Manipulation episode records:
_____

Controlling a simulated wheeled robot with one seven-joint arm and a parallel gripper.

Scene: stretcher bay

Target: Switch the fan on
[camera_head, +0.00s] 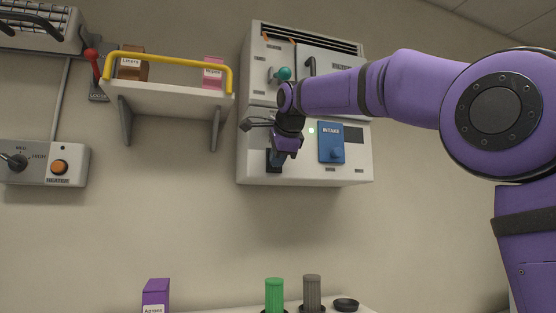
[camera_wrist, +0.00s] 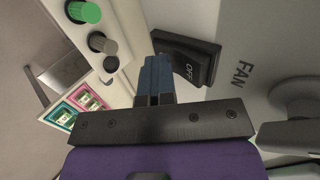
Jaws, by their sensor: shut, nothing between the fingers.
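The fan switch (camera_wrist: 190,60) is a black rocker in a dark frame, beside the printed word FAN in the wrist view. The word OFF shows on its near half. My gripper (camera_wrist: 153,66) is shut and empty, with its blue-grey fingertips right beside the switch; I cannot tell whether they touch it.
A shelf with a yellow rail (camera_head: 170,59) is to the left. Green (camera_head: 274,294) and grey (camera_head: 312,290) ribbed cylinders stand below.

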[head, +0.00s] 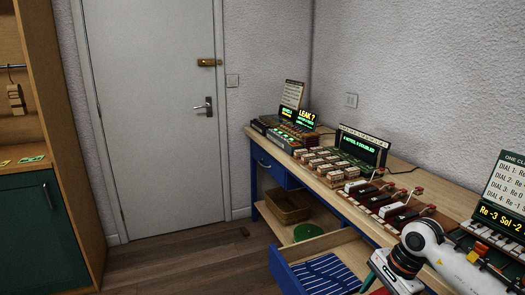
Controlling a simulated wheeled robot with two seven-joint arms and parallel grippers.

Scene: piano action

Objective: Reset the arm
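My right arm (425,240) reaches in from the lower right corner, white with a dark ringed wrist. It is bent in front of the workbench's near side, and its wrist tilts down to the left. Small green and red bits show below the wrist at the bottom edge. The right gripper (372,285) is almost wholly cut off there, so I cannot tell its opening or whether it holds anything. My left arm and left gripper are not in view.
The wooden workbench (405,176) along the right wall carries rows of key blocks (322,162), lit displays (360,147) and a dial card (505,180). An open blue drawer (283,272) juts out below. A wicker basket (288,207) sits underneath.

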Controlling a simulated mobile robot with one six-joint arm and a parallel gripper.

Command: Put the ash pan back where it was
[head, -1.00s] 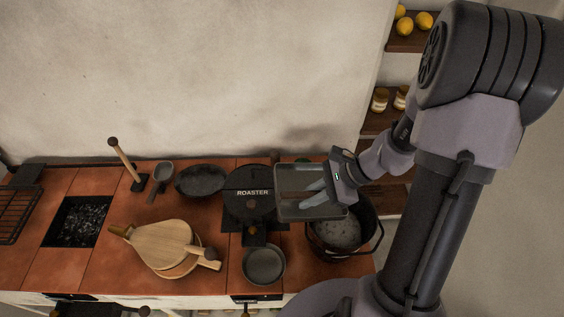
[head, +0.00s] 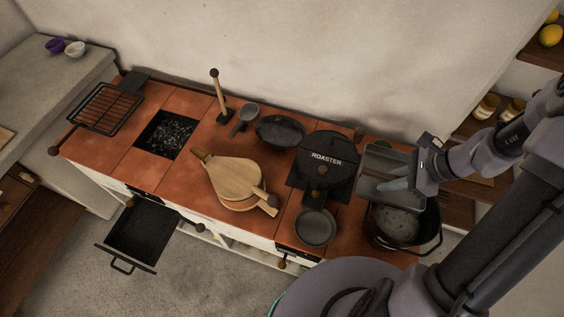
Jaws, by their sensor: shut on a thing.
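The ash pan (head: 373,160), a shallow grey rectangular metal tray, is held in the air at the right end of the tiled hearth. My gripper (head: 402,184) is shut on it at its right side. The pan looks empty, and its lower part is partly hidden by the fingers. It is above and behind a black pot (head: 434,238) with grey ash-like matter inside. At the lower left, an open dark drawer (head: 141,236) with a bar handle sticks out of the hearth front, below the ember pit (head: 168,134).
The black roaster (head: 327,160) stands just left of the pan, with a small grey pan (head: 316,227) in front. Wooden bellows (head: 237,180), a dark skillet (head: 280,131) and a grill rack (head: 105,108) lie on the hearth. Shelves with jars (head: 487,107) stand at the right.

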_____

=== WHAT YOU ARE ASKED TO DO ===
Everything from the line containing "Objective: Reset the arm" to the last line of the listing above must be reproduced exactly, with no pictures included.

=== CORRECT OUTPUT ===
Objective: Reset the arm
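My right arm (425,240) reaches in from the lower right corner, white with a dark ringed wrist. It is bent in front of the workbench's near side, and its wrist tilts down to the left. Small green and red bits show below the wrist at the bottom edge. The right gripper (372,285) is almost wholly cut off there, so I cannot tell its opening or whether it holds anything. My left arm and left gripper are not in view.
The wooden workbench (405,176) along the right wall carries rows of key blocks (322,162), lit displays (360,147) and a dial card (505,180). An open blue drawer (283,272) juts out below. A wicker basket (288,207) sits underneath.

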Controlling a simulated mobile robot with one six-joint arm and a parallel gripper.

Command: Put the ash pan back where it was
[head, -1.00s] 
[head, +0.00s] 
Jaws, by their sensor: shut on a thing.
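The ash pan (head: 373,160), a shallow grey rectangular metal tray, is held in the air at the right end of the tiled hearth. My gripper (head: 402,184) is shut on it at its right side. The pan looks empty, and its lower part is partly hidden by the fingers. It is above and behind a black pot (head: 434,238) with grey ash-like matter inside. At the lower left, an open dark drawer (head: 141,236) with a bar handle sticks out of the hearth front, below the ember pit (head: 168,134).
The black roaster (head: 327,160) stands just left of the pan, with a small grey pan (head: 316,227) in front. Wooden bellows (head: 237,180), a dark skillet (head: 280,131) and a grill rack (head: 105,108) lie on the hearth. Shelves with jars (head: 487,107) stand at the right.

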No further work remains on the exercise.